Skocz do zawartości
Forum Pszczelarskie - Pasieka "Banicja"

Jak długo można trzymać zamknięte pszczoły


Rekomendowane odpowiedzi

2 tygodnie temu zrobiłem 3 odkłady. 2 z nich sobie pięknie radzą, natomiast w trzecim występują rabunki. Z tego powodu jest zamknięty. Każdorazowa próba otwarcia kończy się nalotem na rodzinę. Stąd pytanie: jak długo mogę pozostawić je zamknięte? Dostają syrop 1/1, podłożone maja dużo czerwi na wygryzieniu i zamkniętego. Wentylacja bardzo dobra (dennica osiatkowana - przymknięta, zasuwka i wentylacja daszku)

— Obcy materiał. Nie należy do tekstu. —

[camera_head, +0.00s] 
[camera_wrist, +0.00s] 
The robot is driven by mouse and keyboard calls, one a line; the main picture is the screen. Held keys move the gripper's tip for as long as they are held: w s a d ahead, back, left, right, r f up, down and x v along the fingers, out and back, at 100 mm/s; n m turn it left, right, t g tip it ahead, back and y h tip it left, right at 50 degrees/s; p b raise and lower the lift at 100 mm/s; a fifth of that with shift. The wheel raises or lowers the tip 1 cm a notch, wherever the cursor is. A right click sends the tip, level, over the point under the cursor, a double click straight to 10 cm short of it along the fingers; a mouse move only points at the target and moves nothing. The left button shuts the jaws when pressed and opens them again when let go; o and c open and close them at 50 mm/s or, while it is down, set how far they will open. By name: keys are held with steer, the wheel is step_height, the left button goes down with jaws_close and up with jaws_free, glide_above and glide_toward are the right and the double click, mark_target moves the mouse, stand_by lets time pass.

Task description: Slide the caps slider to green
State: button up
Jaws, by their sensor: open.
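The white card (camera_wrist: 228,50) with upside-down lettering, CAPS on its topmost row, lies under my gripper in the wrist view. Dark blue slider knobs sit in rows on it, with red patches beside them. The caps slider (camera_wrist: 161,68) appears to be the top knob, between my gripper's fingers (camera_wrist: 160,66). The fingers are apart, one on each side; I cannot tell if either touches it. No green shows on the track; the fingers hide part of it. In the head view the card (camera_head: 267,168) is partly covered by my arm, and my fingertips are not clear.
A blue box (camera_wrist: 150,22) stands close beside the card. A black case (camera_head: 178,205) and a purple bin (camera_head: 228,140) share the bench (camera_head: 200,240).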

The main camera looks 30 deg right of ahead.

Czyli reasumując na brak papu na razie nie narzekają - brak im tylko wolności :(

Odnośnik do komentarza
Udostępnij na innych stronach

a pyłek? mi prawdopodobnie przez rabunek zaciukały matkę w uliku weselnym bo co dałem ciasta to ramki puste a nie mogłem przypilnować bo mam go wywiezionego z odkładami... chyba będziesz musiał zmienić lokalizację tej rodzinki bo jak już sobie ją upatrzyły to ją cały czas będą łupać

Odnośnik do komentarza
Udostępnij na innych stronach

Pisałem już wcześniej o robieniu odkładów o tej potrze roku , ale młodzi muszą wszystko sami przerobić i doświadczyć i odczuć to na własnej skórze. A teraz skoro mleko się rozlało , to tez radzę - wywieźć odkład w inne miejsce na parę dni ale ponad 2-3 km od miejsca Twojej pasieki  i później z powrotem  przywieź ale ustaw w innym miejscu. Ale jak chcesz znowu sam próbować i kombinować bez wywożenia ??  to Twoja sprawa , ale z góry skazana na niepowodzenie. Taka jest moja rada a Ty zrobisz jak uważasz.

A i jeszcze bardzo często rabunku dokonują pszczoły z tych uli z których robiłeś odkład i brałeś ramki z pszczołami i czerwiem do odkładu

Pozdrawiam

Tadek

Odnośnik do komentarza
Udostępnij na innych stronach

Przestaj karmić , jak podkarmiasz to już powinny mieć pokarmu na kilka dni. Sprawdź czy jest matka , bez matki rodzina się słabo broni , albo wwcale. W  przypadku rabunku wywiezienie to najlepsza obcja.- nie każdy ma możliwości. Jeżeli już nastąpił atak to zamykanie nic nie da.

Nie ma co się powtarzać po piotrzepodhale. Jak masz tak blisko pasiekę to możesz mieć problem.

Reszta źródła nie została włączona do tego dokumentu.